## Set problem
Below are some records; quote exactly the lines from the one that contains "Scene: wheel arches" through the one that contains "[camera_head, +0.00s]", inclusive, and no others.

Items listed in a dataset
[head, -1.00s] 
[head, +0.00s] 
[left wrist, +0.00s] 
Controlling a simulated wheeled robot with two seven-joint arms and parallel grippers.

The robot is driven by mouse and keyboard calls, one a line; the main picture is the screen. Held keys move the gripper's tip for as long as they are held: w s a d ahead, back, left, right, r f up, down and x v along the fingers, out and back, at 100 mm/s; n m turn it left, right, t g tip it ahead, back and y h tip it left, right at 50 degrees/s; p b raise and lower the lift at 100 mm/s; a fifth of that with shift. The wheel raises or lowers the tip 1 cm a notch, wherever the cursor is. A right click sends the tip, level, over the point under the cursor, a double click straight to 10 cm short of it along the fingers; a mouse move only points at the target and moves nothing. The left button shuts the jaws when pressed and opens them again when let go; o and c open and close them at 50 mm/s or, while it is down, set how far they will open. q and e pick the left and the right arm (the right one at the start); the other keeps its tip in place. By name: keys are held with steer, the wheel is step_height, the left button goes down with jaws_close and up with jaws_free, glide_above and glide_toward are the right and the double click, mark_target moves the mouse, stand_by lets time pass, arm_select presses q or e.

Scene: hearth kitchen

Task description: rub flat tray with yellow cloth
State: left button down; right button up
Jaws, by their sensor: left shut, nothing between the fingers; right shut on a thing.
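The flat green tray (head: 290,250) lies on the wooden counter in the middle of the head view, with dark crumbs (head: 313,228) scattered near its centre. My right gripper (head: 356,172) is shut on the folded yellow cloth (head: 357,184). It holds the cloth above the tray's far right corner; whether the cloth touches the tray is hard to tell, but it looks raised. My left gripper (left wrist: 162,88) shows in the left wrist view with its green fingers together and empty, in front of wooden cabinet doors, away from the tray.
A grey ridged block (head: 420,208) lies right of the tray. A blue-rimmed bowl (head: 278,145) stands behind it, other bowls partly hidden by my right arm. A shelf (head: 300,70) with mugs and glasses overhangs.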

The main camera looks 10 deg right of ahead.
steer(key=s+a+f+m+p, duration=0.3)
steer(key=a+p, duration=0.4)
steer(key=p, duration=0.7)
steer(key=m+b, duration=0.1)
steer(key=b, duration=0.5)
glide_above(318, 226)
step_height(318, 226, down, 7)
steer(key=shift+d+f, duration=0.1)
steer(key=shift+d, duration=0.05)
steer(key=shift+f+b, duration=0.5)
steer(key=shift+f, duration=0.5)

--

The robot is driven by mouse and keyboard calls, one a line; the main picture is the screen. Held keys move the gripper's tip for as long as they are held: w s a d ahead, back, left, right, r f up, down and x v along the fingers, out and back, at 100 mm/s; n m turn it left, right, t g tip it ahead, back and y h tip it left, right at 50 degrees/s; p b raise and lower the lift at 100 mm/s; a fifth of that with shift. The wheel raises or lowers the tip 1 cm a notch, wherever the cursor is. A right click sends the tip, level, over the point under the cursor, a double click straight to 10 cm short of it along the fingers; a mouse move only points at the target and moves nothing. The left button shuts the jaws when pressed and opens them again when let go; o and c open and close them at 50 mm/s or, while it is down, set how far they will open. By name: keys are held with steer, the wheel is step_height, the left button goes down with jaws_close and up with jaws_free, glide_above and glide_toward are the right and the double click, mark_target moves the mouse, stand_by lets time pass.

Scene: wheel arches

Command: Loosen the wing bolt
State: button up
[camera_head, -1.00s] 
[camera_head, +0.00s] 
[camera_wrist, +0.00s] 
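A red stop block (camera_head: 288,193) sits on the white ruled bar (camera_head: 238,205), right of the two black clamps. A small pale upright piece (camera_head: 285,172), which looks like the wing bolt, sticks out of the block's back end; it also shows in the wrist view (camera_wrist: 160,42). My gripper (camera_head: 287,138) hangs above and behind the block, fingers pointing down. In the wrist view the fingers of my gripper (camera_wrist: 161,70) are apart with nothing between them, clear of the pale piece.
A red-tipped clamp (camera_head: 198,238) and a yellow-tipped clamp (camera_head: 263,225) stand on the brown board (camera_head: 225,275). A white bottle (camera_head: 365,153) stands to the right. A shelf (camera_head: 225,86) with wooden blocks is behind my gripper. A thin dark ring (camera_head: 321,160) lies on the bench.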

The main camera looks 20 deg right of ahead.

...

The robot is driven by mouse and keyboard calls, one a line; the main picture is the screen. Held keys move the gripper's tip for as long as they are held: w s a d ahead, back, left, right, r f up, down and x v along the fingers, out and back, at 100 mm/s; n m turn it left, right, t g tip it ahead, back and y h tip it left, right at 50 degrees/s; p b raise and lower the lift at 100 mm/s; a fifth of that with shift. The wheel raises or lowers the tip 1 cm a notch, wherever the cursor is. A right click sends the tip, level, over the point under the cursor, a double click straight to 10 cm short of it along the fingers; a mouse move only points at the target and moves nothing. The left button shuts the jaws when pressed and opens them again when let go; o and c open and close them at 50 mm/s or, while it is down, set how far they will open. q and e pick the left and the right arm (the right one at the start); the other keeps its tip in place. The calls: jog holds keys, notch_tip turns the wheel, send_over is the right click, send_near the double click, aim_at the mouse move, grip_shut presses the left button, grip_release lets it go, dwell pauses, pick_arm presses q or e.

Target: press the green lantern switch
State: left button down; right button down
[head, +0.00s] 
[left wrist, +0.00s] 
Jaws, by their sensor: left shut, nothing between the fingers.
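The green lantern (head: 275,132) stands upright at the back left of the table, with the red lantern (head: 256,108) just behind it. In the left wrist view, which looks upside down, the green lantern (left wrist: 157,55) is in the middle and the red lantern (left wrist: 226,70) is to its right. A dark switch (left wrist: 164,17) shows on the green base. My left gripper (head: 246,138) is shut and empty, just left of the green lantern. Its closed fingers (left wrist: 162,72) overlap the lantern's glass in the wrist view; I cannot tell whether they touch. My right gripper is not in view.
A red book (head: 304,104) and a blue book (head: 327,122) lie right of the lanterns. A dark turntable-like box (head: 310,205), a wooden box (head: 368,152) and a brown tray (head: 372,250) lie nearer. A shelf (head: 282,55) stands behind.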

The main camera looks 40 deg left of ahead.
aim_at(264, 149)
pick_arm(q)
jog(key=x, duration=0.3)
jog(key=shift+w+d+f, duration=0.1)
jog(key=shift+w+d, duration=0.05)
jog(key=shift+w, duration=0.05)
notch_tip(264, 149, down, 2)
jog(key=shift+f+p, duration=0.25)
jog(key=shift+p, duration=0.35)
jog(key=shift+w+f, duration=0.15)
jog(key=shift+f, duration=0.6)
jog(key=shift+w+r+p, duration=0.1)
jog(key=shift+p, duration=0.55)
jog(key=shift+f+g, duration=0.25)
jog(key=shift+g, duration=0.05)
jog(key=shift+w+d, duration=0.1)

## Written answer
Scene: wheel arches

Command: Loosen the wing bolt
State: button up
[camera_head, -1.00s] 
[camera_head, +0.00s] 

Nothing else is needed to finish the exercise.